EXERCISE INSTRUCTIONS>
Copy out all lines where "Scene" appears.

Robot state and action records
________________

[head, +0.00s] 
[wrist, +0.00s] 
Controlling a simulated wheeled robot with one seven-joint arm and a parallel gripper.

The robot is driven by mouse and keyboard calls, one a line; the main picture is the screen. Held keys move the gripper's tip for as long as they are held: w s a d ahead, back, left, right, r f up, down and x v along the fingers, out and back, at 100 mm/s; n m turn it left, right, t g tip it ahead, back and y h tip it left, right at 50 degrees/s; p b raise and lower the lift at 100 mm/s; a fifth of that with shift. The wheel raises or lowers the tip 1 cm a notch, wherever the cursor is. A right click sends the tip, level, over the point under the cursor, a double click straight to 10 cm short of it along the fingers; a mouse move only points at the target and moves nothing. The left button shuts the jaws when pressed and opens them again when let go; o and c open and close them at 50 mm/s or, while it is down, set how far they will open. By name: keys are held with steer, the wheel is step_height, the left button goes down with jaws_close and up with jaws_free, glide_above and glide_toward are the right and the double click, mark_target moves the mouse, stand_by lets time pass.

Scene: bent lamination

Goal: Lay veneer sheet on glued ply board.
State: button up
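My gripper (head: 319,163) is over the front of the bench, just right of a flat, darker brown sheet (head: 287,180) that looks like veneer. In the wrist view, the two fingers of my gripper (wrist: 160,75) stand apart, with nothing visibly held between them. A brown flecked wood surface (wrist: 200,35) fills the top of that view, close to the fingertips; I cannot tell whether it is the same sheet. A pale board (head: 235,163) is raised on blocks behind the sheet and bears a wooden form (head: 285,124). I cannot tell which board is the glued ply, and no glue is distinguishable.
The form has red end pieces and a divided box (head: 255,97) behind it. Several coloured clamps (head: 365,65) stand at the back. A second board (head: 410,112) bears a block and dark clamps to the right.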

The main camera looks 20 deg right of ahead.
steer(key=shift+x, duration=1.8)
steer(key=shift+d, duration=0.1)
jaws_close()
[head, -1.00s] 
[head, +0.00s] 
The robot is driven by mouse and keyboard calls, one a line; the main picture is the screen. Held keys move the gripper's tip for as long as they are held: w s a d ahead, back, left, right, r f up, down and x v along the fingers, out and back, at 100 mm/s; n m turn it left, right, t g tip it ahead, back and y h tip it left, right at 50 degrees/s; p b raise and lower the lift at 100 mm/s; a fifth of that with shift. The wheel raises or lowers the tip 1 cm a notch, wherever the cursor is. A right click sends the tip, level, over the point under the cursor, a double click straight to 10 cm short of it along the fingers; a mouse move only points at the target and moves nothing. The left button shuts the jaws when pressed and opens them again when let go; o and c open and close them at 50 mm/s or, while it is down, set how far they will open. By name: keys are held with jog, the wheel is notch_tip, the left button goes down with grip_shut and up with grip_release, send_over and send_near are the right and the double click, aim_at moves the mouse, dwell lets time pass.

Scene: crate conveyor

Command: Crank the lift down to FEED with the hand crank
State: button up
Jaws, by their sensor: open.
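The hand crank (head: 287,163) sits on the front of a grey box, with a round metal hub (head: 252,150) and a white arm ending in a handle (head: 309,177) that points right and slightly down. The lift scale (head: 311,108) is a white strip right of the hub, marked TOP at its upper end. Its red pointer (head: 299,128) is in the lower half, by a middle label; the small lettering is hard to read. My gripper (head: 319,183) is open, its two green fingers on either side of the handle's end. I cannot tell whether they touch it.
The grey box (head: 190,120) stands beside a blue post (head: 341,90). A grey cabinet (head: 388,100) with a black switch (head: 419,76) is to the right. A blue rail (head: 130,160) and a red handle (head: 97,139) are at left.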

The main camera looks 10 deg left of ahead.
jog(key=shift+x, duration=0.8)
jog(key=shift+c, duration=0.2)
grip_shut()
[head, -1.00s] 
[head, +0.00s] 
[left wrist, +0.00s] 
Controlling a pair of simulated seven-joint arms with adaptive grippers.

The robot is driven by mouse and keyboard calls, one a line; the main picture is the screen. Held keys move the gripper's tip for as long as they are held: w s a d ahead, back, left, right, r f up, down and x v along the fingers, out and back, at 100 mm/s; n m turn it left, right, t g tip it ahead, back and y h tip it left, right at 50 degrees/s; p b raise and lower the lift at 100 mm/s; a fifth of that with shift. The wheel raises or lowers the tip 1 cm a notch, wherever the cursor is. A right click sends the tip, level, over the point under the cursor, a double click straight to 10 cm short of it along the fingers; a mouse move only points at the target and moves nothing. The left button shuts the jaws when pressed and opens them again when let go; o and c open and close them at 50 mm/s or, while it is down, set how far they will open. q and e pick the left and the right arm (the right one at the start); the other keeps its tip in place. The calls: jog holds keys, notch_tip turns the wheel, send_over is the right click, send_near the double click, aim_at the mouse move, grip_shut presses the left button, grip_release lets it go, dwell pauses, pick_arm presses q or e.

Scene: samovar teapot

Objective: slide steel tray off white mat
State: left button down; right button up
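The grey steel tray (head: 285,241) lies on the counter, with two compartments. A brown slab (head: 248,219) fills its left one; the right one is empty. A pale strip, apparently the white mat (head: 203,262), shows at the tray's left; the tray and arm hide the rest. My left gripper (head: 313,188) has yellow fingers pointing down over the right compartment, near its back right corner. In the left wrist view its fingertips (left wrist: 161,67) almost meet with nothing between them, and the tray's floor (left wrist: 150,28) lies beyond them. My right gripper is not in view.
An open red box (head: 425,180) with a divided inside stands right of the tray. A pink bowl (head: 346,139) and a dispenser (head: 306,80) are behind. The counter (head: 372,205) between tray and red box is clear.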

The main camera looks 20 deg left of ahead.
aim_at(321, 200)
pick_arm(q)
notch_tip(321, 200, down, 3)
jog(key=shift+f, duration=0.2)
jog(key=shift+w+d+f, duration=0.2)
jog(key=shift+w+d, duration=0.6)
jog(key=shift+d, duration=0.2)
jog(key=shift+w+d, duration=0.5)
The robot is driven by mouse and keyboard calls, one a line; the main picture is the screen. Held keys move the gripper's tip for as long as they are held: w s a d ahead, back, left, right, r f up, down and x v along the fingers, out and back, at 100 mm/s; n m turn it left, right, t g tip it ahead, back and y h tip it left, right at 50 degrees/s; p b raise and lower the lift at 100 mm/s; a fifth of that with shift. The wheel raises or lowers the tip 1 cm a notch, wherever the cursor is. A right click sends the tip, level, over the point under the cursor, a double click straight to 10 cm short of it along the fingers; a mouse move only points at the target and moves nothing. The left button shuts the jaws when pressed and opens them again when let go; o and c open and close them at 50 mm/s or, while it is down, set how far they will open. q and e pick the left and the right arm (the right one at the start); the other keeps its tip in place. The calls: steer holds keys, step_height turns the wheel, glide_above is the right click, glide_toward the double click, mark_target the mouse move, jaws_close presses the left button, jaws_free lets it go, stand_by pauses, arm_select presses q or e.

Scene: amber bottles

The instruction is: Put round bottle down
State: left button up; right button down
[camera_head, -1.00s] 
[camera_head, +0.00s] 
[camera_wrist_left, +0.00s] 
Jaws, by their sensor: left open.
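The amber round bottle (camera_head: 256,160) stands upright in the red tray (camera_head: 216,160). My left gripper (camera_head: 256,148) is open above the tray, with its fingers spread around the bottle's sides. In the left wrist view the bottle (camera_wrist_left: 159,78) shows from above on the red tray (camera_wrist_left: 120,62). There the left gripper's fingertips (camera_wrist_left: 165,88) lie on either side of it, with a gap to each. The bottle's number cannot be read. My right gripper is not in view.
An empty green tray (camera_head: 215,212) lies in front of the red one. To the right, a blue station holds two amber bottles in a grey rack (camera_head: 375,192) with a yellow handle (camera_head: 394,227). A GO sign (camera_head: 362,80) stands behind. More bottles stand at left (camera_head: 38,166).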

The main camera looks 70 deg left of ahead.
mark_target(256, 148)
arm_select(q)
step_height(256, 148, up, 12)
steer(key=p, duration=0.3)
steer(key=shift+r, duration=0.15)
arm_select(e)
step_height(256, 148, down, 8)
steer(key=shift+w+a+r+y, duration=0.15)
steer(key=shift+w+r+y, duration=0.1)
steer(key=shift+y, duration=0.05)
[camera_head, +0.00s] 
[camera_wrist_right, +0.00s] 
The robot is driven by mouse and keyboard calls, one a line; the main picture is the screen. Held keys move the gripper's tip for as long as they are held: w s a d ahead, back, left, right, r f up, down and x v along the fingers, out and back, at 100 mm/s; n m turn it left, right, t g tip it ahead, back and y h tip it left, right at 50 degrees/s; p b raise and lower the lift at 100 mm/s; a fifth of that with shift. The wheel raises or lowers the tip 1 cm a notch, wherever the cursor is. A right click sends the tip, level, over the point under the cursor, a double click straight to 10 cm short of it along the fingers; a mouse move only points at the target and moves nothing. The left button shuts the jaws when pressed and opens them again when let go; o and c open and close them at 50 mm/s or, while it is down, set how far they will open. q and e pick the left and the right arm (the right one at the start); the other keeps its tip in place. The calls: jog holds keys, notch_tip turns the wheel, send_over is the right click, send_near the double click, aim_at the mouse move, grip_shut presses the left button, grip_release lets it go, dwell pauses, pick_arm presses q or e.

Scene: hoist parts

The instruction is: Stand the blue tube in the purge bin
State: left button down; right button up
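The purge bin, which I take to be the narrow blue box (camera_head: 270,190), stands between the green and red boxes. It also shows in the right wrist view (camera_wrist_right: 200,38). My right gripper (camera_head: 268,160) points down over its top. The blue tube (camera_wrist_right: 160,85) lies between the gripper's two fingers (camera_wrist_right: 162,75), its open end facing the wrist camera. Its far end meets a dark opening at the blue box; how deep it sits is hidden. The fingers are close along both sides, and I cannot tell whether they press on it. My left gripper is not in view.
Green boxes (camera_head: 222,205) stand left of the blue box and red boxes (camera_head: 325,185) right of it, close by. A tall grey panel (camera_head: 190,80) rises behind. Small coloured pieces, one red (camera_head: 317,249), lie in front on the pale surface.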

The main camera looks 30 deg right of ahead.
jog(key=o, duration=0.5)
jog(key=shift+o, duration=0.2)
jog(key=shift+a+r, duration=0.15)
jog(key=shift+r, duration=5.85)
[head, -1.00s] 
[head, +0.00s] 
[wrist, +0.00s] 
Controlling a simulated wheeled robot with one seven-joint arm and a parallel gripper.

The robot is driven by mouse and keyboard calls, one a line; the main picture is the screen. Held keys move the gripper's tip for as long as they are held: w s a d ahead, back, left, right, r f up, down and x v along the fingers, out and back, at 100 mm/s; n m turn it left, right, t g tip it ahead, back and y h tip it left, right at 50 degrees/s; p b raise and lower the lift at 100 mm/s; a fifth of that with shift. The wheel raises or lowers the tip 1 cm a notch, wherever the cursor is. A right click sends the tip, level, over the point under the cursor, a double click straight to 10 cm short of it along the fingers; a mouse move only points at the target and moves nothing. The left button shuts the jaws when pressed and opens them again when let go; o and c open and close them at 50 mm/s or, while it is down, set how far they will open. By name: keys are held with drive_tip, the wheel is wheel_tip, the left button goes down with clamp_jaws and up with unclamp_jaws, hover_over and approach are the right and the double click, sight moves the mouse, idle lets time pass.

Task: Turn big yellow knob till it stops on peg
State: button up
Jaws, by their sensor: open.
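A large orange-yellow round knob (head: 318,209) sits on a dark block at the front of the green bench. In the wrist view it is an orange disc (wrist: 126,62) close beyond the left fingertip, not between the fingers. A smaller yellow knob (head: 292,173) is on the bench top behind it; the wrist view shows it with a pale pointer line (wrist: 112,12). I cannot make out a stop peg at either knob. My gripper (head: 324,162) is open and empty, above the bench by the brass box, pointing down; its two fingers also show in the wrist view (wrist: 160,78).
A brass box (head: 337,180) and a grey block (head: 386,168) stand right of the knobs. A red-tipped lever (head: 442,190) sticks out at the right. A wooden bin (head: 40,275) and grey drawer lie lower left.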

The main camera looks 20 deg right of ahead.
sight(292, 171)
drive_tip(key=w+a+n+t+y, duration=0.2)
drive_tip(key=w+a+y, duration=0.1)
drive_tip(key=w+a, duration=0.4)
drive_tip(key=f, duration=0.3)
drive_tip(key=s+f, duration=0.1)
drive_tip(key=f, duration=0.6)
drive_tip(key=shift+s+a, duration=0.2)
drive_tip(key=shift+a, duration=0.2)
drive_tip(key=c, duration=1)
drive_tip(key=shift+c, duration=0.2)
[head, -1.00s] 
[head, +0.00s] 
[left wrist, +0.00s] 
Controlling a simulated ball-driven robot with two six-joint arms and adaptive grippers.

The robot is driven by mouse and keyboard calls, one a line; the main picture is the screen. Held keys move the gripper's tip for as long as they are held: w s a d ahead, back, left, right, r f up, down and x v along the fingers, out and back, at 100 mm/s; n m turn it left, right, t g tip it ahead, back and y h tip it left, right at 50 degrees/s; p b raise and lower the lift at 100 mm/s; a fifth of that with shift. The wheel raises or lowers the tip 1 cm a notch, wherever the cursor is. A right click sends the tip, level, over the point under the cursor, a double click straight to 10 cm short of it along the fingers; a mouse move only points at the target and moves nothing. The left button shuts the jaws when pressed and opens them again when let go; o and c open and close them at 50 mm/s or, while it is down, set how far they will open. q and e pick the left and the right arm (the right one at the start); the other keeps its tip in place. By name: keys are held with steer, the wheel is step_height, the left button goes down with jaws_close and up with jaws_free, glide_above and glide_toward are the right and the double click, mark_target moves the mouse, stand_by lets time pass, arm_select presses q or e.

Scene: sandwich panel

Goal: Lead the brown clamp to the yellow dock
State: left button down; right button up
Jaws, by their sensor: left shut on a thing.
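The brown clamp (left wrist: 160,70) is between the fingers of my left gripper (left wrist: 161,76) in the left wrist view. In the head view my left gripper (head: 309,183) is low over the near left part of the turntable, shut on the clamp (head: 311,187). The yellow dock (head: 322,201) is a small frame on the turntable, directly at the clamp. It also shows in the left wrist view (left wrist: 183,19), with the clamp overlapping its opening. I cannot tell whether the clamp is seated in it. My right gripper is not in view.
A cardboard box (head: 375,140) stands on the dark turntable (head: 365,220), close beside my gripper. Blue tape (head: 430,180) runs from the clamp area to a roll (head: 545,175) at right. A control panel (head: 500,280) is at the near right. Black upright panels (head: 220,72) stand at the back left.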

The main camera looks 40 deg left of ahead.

________________

TASK OUTPUT>
Scene: bent lamination
Scene: crate conveyor
Scene: samovar teapot
Scene: amber bottles
Scene: hoist parts
Scene: sandwich panel

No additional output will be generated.